Your character is more than sex, age, and physical attributes. The core of your character is what makes the audience get involved and care about what happens in the story. Getting to the core of your characters inspires unique dialogue. Knowing the basic character core confirms when your character is working—whether he is “right” or “wrong”—in the story. And, you have a snapshot for keeping your character on track and consistent even in the third, fourth or fifth draft. Yep, it happens. Better yet, knowing your character core allows for quick adjustments as the characters evolve during writing your story.
So how do you go about creating multi-dimensional characters? It isn’t as complicated as you are often advised. It is a two-step process.
First recognize and use indispensable (core) traits for your character.
- Role in the story – for example, lead, love interest, buddy, villain
- Age and description
Believe it or not, I’ve seen main characters introduced in scripts from beginning writers with no age and description. We just have to guess. Make certain that the first time a character appears you include this basic information.
The second stage is more creative. Now choose three or four optional traits to add dimension and make a difference for the character. These are the traits that provide subtext.
- Character arc
- World view
- Want/Need-what pursuing, need have to have under surface
- Motto-part of what they are
- Mission/Agenda- covert?
- What makes the character unique?
So, how does this work?
Tessa, 24, short black curls and big round blue eyes…

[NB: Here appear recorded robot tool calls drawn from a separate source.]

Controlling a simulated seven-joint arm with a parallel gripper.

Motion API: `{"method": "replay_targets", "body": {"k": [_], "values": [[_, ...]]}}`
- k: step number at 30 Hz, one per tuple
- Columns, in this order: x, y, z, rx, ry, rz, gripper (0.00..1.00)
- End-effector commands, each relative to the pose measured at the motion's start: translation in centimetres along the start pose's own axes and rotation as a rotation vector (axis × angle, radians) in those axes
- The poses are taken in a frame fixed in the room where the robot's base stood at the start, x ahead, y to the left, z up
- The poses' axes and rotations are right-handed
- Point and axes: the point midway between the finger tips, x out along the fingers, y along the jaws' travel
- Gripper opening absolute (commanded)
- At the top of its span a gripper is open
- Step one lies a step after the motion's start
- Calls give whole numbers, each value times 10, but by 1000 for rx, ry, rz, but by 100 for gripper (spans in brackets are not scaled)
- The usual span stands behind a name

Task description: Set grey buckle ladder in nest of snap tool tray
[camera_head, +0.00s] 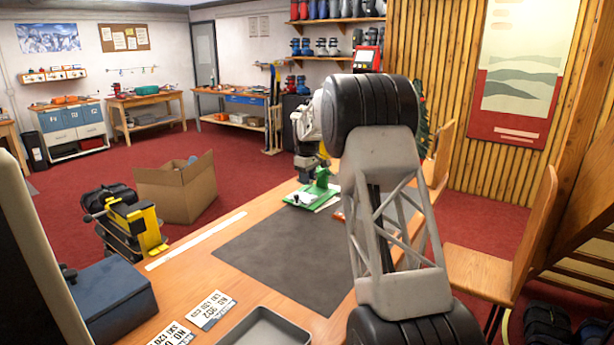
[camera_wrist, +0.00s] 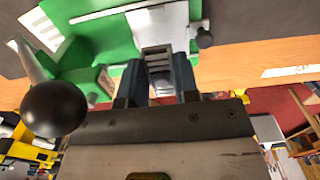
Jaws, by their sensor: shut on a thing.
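In the wrist view, my gripper (camera_wrist: 160,75) is shut on the grey buckle ladder (camera_wrist: 157,56), a small piece with slots held between two dark fingers. Its far end is over or against the pale grey tray (camera_wrist: 150,22) of the green snap tool (camera_wrist: 95,45). I cannot tell whether it touches the nest, which is hidden. A lever with a black ball knob (camera_wrist: 53,108) stands at the left. In the head view the green tool (camera_head: 312,196) is at the far end of the bench, with my gripper (camera_head: 303,176) close above it; the ladder is not distinguishable there.
A dark mat (camera_head: 285,255) covers the bench (camera_head: 190,285) middle and is clear. A grey bin (camera_head: 265,330), number cards (camera_head: 212,310) and a blue box (camera_head: 110,300) are nearer. A cardboard box (camera_head: 178,190) stands beyond the left edge.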

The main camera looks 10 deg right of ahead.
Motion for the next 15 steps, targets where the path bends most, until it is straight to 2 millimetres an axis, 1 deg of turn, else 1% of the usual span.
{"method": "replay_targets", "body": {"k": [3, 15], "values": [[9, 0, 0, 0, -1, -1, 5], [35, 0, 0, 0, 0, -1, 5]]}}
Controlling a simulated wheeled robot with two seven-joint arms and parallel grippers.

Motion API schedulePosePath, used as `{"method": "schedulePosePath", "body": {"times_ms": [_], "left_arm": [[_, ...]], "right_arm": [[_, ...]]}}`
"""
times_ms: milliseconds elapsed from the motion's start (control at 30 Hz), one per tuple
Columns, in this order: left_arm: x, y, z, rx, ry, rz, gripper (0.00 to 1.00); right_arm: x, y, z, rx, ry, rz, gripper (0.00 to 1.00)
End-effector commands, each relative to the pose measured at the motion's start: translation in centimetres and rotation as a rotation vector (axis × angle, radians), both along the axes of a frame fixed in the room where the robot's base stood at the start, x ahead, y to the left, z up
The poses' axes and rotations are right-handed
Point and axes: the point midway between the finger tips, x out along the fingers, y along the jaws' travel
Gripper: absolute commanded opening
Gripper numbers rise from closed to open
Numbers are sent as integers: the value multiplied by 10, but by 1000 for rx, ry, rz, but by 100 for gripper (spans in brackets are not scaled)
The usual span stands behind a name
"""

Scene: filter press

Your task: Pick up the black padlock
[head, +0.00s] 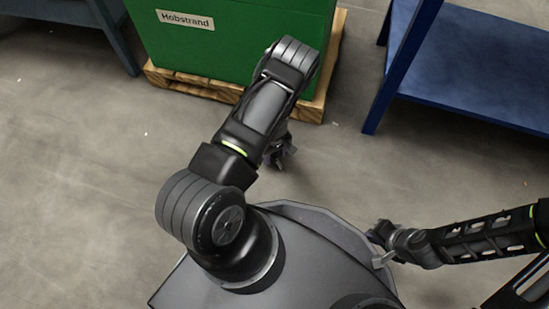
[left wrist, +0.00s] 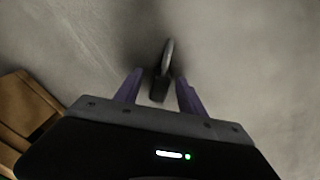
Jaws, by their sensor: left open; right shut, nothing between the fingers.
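The black padlock (left wrist: 159,88) shows in the left wrist view as a small dark body with a grey shackle pointing up the picture, over the grey floor. It lies in the gap between the two purple-looking fingers of my left gripper (left wrist: 160,92), which is open. I cannot tell whether either finger touches it. In the head view my left gripper (head: 280,156) hangs low near the floor, partly behind my arm, and I cannot make out the padlock there. My right gripper (head: 381,248) is shut and empty at the lower right.
A green cabinet (head: 232,35) labelled Hobstrand stands on a wooden pallet (head: 190,85) close beyond my left gripper. The pallet edge also shows in the left wrist view (left wrist: 22,105). A blue table (head: 480,62) stands at the upper right. The floor at left is clear.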

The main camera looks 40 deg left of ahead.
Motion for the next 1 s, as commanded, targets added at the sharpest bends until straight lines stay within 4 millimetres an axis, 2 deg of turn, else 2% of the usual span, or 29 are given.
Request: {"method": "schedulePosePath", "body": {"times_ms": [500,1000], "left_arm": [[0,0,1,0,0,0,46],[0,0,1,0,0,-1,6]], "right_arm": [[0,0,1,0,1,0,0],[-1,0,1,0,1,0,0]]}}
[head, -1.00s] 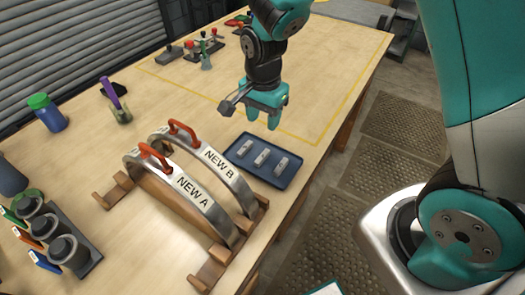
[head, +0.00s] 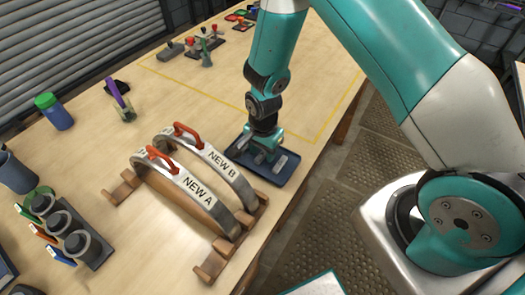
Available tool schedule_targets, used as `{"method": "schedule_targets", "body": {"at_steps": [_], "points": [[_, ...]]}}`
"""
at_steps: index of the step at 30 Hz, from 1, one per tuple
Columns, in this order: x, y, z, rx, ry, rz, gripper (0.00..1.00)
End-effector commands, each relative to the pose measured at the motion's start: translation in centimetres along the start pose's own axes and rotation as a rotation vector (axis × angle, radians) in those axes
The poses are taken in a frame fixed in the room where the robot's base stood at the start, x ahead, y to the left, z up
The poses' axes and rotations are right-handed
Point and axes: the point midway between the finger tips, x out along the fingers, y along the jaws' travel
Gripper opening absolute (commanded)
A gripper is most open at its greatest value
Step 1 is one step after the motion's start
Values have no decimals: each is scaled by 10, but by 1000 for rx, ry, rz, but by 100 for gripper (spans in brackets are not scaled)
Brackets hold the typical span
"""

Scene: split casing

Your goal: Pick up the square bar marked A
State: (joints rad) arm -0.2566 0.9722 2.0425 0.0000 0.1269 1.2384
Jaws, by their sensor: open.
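The dark blue tray (head: 270,176) lies on the bench and holds small light grey bars. One bar (head: 280,163) shows at the right side of the tray. The others are partly hidden by my gripper, and no letter A can be read on any bar. My gripper (head: 262,156) is open, pointing down, low over the middle of the tray. Its fingers are at or just above bar height; I cannot tell whether they touch or straddle a bar.
Two metal half rings with red handles, NEW A (head: 198,191) and NEW B (head: 222,163), stand on a wooden rack (head: 215,262) left of the tray.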

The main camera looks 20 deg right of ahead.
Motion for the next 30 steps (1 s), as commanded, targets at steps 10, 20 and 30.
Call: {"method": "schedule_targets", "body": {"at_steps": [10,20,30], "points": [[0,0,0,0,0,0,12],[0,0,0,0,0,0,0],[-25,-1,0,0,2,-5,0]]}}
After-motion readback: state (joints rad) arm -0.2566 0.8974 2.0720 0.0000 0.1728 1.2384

Flaw – gets emotional, and worse, irrational when things don’t make sense.
Mission/Agenda (goal) – become director of the space station
Need (under the surface, i.e. subtext) – a loving partner so she doesn’t “have to do everything” herself
Character arc – standing alone to asking for help
With just a few strategic traits you can set your character up for internal and external conflict, a character arc, with a multi-dimensional presence in your story. The traits keep popping up in the story to make events challenging, create personal problems that stand in direct conflict to achieving the goal, and make your character interesting and empathetic to your audience.
You can build on this “snapshot” of your characters as the story progresses.